- **TASK STATEMENT**:
In the data below, locate each line with the word "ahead" and list it.

★ ★ ★ ★ ★ ★ ★

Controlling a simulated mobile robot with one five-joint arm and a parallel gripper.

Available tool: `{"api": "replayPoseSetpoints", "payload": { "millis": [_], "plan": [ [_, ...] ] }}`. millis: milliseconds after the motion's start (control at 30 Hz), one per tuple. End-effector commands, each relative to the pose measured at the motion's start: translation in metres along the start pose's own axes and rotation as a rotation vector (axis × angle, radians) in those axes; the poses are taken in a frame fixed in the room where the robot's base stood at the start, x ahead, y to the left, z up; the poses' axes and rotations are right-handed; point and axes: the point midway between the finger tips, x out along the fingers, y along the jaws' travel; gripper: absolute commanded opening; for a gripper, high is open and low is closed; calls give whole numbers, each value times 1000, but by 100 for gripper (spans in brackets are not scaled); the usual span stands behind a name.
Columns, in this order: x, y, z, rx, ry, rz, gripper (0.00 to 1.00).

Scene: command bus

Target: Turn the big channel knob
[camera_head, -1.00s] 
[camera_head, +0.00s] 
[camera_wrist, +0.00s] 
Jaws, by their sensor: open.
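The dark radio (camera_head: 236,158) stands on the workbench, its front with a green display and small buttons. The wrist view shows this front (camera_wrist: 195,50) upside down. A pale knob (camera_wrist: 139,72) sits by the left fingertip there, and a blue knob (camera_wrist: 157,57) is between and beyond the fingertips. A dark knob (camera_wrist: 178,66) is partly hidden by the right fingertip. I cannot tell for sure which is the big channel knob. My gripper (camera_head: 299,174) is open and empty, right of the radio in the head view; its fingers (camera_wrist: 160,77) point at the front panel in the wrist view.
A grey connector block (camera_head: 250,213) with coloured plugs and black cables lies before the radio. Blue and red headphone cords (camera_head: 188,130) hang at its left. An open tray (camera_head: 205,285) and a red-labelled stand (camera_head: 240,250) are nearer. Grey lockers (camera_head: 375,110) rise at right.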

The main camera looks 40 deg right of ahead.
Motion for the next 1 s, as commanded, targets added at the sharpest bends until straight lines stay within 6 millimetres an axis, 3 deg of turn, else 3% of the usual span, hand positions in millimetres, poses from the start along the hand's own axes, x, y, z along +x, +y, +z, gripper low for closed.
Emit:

★ ★ ★ ★ ★ ★ ★

- **SOLUTION BELOW**:
Available tool: `{"api": "replayPoseSetpoints", "payload": { "millis": [_], "plan": [ [_, ...] ] }}`. millis: milliseconds after the motion's start (control at 30 Hz), one per tuple. End-effector commands, each relative to the pose measured at the motion's start: translation in metres along the start pose's own axes and rotation as a rotation vector (axis × angle, radians) in those axes; the poses are taken in a frame fixed in the room where the robot's base stood at the start, x ahead, y to the left, z up; the poses' axes and rotations are right-handed; point and axes: the point midway between the finger tips, x out along the fingers, y along the jaws' travel; gripper: absolute commanded opening; for a gripper, high is open and low is closed; calls give whole numbers, each value times 1000, but by 100 for gripper (spans in brackets are not scaled); the usual span stands behind a name.
The main camera looks 40 deg right of ahead.

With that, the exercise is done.